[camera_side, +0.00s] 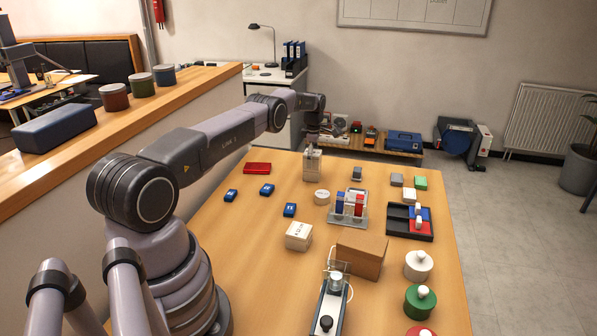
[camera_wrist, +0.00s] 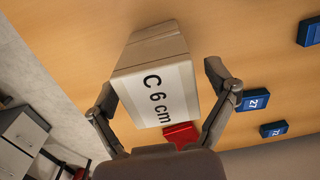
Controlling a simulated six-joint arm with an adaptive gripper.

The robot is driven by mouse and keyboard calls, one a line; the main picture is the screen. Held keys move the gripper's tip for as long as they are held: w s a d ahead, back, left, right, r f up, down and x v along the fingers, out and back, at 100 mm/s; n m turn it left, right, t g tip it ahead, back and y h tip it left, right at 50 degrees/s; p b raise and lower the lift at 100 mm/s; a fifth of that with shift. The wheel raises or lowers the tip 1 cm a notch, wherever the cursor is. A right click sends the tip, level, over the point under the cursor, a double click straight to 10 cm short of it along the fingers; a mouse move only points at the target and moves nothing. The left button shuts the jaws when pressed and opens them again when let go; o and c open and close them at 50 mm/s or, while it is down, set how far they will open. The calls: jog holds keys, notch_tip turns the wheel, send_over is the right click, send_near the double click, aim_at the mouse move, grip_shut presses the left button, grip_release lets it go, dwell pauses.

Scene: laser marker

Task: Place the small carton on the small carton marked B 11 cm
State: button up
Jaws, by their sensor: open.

--------

Your instructions. Everything from the line containing "The robot is" down to the line containing "Scene: laser marker" should be repeated exactly, with both end lines kept and no other lines added.

Exercise solution.
The robot is driven by mouse and keyboard calls, one a line; the main picture is the screen. Held keys move the gripper's tip for as long as they are held: w s a d ahead, back, left, right, r f up, down and x v along the fingers, out and back, at 100 mm/s; n m turn it left, right, t g tip it ahead, back and y h tip it left, right at 50 degrees/s; p b raise and lower the lift at 100 mm/s; a fifth of that with shift. The wheel raises or lowers the tip 1 cm a notch, wherever the cursor is. A right click sends the tip, level, over the point under the cursor, a double click straight to 10 cm short of it along the fingers; a mouse move only points at the target and moves nothing. The left button shuts the jaws when pressed and opens them again when let go; o and c open and close them at 50 mm/s or, while it is down, set how far they will open. The calls: jog holds keys, notch_tip turns the wheel, send_over is the right click, send_near the double click, aim_at the mouse move, grip_shut presses the left button, grip_release lets it go, dwell pauses.

Scene: laser marker

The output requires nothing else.